▶ [Given problem] Copy exactly the lines from the one containing "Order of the" to the one containing "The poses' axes", both lines included, and nothing else.
[Start Collected data]
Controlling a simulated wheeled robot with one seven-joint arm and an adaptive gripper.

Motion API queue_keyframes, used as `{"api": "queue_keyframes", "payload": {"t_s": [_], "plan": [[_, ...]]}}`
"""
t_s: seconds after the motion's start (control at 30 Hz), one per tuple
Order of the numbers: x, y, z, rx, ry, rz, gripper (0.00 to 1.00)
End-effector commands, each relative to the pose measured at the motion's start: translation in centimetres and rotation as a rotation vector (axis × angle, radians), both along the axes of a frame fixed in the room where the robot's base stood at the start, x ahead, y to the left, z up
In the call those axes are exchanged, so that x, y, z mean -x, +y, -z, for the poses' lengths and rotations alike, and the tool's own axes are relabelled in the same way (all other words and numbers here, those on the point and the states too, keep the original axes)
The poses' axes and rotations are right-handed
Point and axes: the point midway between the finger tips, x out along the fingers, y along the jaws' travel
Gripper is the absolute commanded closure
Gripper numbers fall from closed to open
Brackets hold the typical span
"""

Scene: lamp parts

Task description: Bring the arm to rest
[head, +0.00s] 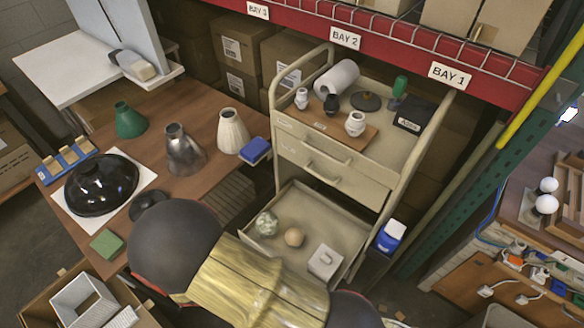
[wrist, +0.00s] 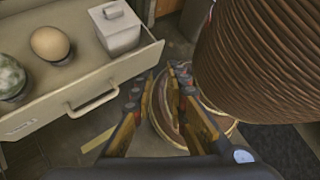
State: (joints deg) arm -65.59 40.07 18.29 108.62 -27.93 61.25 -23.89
[End Collected data]
▶ [Written solution]
Order of the numbers: x, y, z, rx, ry, rz, gripper (0.00 to 1.00)
End-effector commands, each relative to the pose measured at the motion's start: translation in centimetres and rotation as a rotation vector (axis × angle, radians), both along the axes of a frame fixed in the room where the robot's base stood at the start, x ahead, y to the left, z up
In the call those axes are exchanged, so that x, y, z mean -x, +y, -z, for the poses' lengths and rotations alike, and the tool's own axes are relabelled in the same way (all other words and numbers here, those on the point and the states too, keep the original axes)
The poses' axes and rotations are right-handed

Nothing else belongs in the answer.